Luczak’s third chapter looks at the architectural problems caused by mining, and includes some quasi-scientific looking shots — images of wonky interiors, which include spirit levels or strings with plumb bob weights on the end, indicating where the horizontals and verticals should be. These buildings look decidedly crooked, despite the fact Luczak is shooting them with a large-format camera, which has a tilt-and-shift feature that corrects perspective. In reality, it’s the buildings themselves that are warped.
He uses a large format to shoot exteriors too, showing buildings dramatically leaning, or sinking into water, or propped up by sections of old walls, from structures so rickety they were demolished. Some of the buildings have distinctive round studs on their walls, which are attached to giant wires pulled through to the other side; Luczak’s own house has such studs, and when surveyors came to measure their progress, they had a good chat about documenting such architecture.

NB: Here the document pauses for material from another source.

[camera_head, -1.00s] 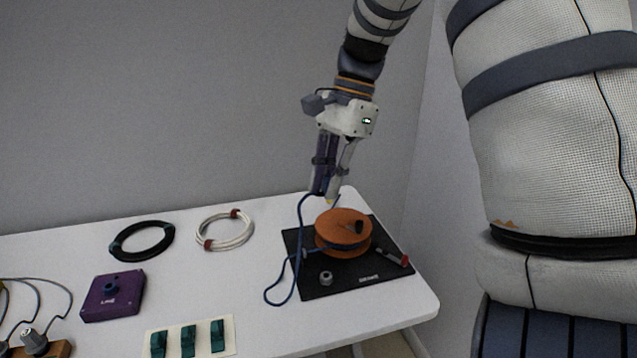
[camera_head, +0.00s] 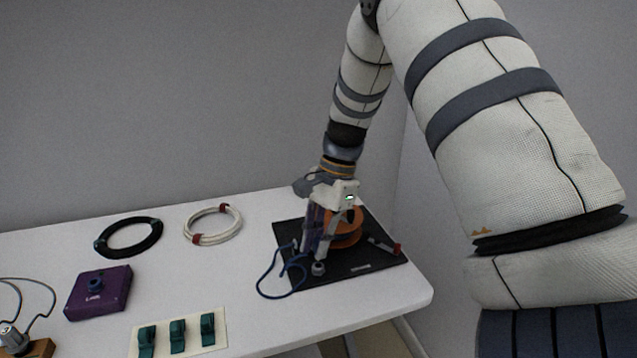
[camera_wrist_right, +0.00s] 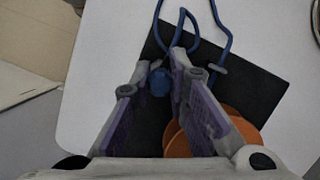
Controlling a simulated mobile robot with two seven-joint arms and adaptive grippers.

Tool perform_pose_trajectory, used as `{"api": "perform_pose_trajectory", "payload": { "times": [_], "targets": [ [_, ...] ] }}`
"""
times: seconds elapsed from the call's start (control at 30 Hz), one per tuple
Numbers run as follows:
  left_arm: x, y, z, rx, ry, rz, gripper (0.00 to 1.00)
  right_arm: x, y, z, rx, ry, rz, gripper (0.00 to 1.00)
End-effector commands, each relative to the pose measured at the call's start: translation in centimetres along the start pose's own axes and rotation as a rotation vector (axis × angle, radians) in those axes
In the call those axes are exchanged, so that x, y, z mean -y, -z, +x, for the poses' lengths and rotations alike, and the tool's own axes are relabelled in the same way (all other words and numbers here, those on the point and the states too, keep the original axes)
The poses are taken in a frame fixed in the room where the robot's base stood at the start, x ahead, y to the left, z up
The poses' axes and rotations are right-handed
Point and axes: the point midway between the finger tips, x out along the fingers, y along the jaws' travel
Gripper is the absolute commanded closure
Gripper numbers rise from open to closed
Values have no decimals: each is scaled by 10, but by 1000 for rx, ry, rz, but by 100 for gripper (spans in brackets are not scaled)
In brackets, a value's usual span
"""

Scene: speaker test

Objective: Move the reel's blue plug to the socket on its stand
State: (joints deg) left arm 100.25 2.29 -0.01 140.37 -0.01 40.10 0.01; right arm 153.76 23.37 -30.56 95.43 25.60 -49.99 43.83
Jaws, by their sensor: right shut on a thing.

The final chapter of Extraction shows wider aspects of the landscape, including a forest 500m from Luczak’s house that is sinking into the water, or the many slagheaps in Silesia. The slagheaps are mountains of waste, created when the mines are dug out; they’re now being disrupted again, as the huge hills themselves are being mined for minerals or for rubble. The plants and animals that had moved in have been displaced then displaced again, says Luczak, adding that his overall impression is of the sheer speed of change.
“This doesn’t exist anymore,” he says, showing me what looks like a healthy wood, the trees’ trunks ominously tagged in neon. “This is a chronological sequence, showing a forest, the forest cut down, the hill gone. Because I visit so often, I see the cycle of change. Nowadays, it feels like its on fast-forward.”
This is something he hopes to get across in Extraction, which he’s been working on for five years and plans to complete by 2022. He’s aiming to convey a sense of how shooting this project has felt. For someone so familiar with mining it’s an everyday fact. “I want you as the viewer to put yourself in the position of someone who suddenly sees all these consequences in one spot.”